Who’s Afraid of The Avant-Garde? That’s the name of a new four part series of installation/performances at the Performance Space during 2005. The title is an open question without an answer, but we can say, honestly, that we aren’t afraid of the avant-garde, but rather of the tired and hackneyed quotation of Edward Albee’s long lost play-cum-movie Who’s Afraid of Virginia Woolf? For god’s sake – why not just call it Everything You Ever Wanted To Know About Performance Art (But Were Afraid to Ask) it has about as much contemporary social relevance as this lame quotation and dates from about the same period – the late 1960s.
The first part of this four part extravaganza is by Tony Schwensen and has it’s own title: Fatwhitestraightbaldguy. Tony Schwensen: Videoperformance Work 1999-2005. The show comes with not one, but two texts – an introduction by Blair French and an essay by Adam Geczy. Although both texts are admirable for their readability, one gets the impression going to exhibitions at the Performance Space, that the art becomes a parenthetical aside to the writing. The signatures of the guest curator and the director of the gallery lets you know that the real art project here is a self conscious and frankly tedious creation of “contemporary culture”. The world will not end if a show as strong as Schwensen’s arrives without so much as a paragraph.
But let’s just put that annoying grandstanding aside and look at the art, after all, we came to see the art and not the catalogue. Schwensen has been very busy over the last five years, creating a huge body of performance work that he documents with video and then exhibits in a gallery either with or without some sculptural element. In this extensive Performance Space show you can tell that rather than adding, Schwensen has been subtracting his sculptural additions to the point where it’s now the space of the room that’s a part of the work. Although all attention tends to go to the TV screens – and there’s plenty there to look at – Schwensen has used some very tasty boxes in one room on which to rest four monitors, and in another, what looks like a wooden palette on some silver metal work horses a la Bunnings, to rest three others. The placement of the monitors in relation to the doors as well as a slit cut in a wall through which one can see another video projection, cues you into the sculptural conceits within the installation. If the Performance Space galleries didn’t already have polished wood floors, we could well believe that Schwensen was in there scraping back and buffing up just before the opening.
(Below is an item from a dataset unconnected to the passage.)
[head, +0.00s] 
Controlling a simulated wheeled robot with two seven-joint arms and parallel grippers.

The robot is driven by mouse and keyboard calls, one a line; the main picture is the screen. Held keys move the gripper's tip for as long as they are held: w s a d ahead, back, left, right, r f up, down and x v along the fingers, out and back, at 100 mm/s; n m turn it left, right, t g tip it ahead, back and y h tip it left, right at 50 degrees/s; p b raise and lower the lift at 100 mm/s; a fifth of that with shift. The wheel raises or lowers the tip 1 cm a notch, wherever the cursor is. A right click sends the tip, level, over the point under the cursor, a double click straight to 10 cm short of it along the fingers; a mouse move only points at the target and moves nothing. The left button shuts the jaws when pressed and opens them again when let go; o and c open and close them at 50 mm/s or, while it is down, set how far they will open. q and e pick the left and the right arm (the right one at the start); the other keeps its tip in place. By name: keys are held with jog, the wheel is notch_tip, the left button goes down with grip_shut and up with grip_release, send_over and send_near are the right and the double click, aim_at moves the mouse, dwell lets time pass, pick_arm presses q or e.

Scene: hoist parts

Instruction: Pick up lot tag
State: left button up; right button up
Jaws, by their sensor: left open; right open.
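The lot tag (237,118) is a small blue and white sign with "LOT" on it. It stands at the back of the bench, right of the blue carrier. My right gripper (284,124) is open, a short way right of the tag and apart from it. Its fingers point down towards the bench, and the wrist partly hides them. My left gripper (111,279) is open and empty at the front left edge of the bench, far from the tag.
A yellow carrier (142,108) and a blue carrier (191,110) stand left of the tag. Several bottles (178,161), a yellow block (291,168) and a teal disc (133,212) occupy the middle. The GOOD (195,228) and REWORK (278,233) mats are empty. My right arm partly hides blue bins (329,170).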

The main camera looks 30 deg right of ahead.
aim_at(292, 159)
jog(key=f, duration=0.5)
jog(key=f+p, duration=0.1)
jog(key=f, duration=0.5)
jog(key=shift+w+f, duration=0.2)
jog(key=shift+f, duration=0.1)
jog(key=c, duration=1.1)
But as we said, attention in this show goes to the TV screens and the titles. Gallery One: New Work has three monitors with three new works, Straightening Up, Thinking About Manipulating A Fluorescent Tube and One For You and One For Your Dog. Straightening Up is a shot of Schwensen’s arse flank repeatedly banging against a wall while Thinking… is just a shot of the artist’s head thinking. One For You… is a shot of Schwensen giving the camera the finger, while his left hand does the same, only at a right angle, making a very pleasing shape even if we are getting the double bird.
In Gallery Four, seen through a slit from Gallery One, we see a work called Lag, which features Schwensen walking around a gallery space in a blindfold. Gallery 2: Dancing Room is a video projection on to a wall with four works – the shortest of which is 17 minutes, the longest 62 minutes – and has the artist doing a series of pathetic dances to horrible music. Gallery 3: Waiting Room has four monitors with shots of Schwensen in various poses waiting – looking in a mirror, against a brick wall, in a meditation pose with his shirt off and on a bench at a train station – with the titles, Having A Good Hard Look At Yourself, Be Alert But Not Alarmed, Waiting For Enlightenment, Waiting for A Train. The final work is in the corridor of the gallery and is called This Is Where We Live.
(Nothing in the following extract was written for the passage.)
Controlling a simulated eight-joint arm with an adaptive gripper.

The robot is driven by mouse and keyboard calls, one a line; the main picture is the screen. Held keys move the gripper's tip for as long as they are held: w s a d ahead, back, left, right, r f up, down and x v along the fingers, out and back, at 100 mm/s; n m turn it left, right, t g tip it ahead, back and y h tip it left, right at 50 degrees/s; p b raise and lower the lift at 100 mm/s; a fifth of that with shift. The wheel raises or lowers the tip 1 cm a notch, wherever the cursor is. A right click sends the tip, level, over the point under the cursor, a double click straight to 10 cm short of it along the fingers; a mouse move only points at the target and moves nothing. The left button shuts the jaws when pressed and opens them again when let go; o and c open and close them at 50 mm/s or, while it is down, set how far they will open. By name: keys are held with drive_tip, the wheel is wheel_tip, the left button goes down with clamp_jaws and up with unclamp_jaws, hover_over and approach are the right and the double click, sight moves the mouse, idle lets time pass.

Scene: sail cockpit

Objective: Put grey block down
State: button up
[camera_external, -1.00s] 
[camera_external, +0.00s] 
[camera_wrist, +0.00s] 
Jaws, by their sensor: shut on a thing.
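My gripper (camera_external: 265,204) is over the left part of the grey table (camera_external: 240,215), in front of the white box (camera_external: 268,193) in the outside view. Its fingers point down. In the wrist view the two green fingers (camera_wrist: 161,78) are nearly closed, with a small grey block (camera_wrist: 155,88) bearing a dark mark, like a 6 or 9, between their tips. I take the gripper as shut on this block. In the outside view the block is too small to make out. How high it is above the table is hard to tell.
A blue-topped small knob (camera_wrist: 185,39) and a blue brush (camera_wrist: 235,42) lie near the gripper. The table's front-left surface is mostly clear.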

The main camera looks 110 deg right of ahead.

We railed last week against the moribund genre of high concept minimalism, accusing it of mindlessly repeating tropes of past art with nothing new to add. In one respect, our reduction of that kind of art work purposefully overlooked the fact that all art in some way repeats the forms and formulas of the past and Schwensen’s show stands on the shoulders of art that has gone before. Indeed, it would be hard to decode his work without some experience or knowledge of performance art and conceptual art practices. But where high concept minimalism does little new, Schwensen’s work overflows with an individuality that gives his reordering of tropes a zing that lifts it right out of the ordinary.
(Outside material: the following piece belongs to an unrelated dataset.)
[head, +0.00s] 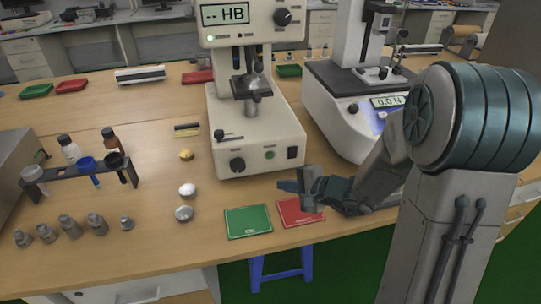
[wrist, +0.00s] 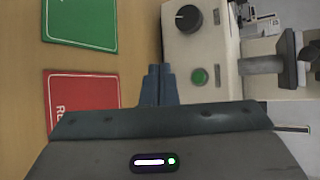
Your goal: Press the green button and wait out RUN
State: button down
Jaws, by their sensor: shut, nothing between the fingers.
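The hardness tester (head: 257,120) stands upright on the wooden bench, its display reading "-- HB". The green button (head: 270,155) is on its front base, between a black knob (head: 237,165) and a dark switch (head: 292,152). In the wrist view the green button (wrist: 199,77) shows to the right of the fingertips, with the knob (wrist: 188,18) above it. My gripper (head: 285,186) is shut and empty, in front of the tester, over the bench near the red card. Its closed fingers (wrist: 159,84) are apart from the button in the wrist view. No RUN text is readable.
A green card (head: 248,222) and a red card (head: 299,212) lie at the front edge. A force tester (head: 364,122) reading "0.0 N" stands close on the right. A bottle rack (head: 80,175) stands left.

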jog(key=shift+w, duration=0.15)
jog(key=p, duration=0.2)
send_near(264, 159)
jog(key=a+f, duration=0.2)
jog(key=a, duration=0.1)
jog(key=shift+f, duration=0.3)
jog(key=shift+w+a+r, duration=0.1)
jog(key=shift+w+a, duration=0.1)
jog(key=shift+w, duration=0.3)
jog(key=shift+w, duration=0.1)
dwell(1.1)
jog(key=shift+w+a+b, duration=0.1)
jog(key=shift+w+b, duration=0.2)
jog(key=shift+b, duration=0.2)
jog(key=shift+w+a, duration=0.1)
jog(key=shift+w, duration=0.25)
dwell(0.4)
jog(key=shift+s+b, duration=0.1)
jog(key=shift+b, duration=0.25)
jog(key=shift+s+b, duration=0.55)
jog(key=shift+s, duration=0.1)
Schwensen is unafraid of putting his body on the line. Straightening Up, for example, the piece with the arse flank banging against a wall, features the artist dressed in some distressed and threadbare grey shorts, his love handles on display for all to see, a birth mark on his left arse cheek. In the Dancing Room pieces, he’s seen in the same shorts, only this time with a pair of black blunnies and black socks. For virtually all the rest of the works in the show he is seen without a shirt, man boobs, beer gut and shiny shaven head to the fore. His titles, his body of work – and his body – are emphatic statements of fact. It’s a kind of didactic comedy that’s meant to be taken seriously and the disarming honesty of this kind of display is brave, yet matter of fact. This portrayal of the artist’s body connects the work across the whole gamut of performance and is the grounding, essential component.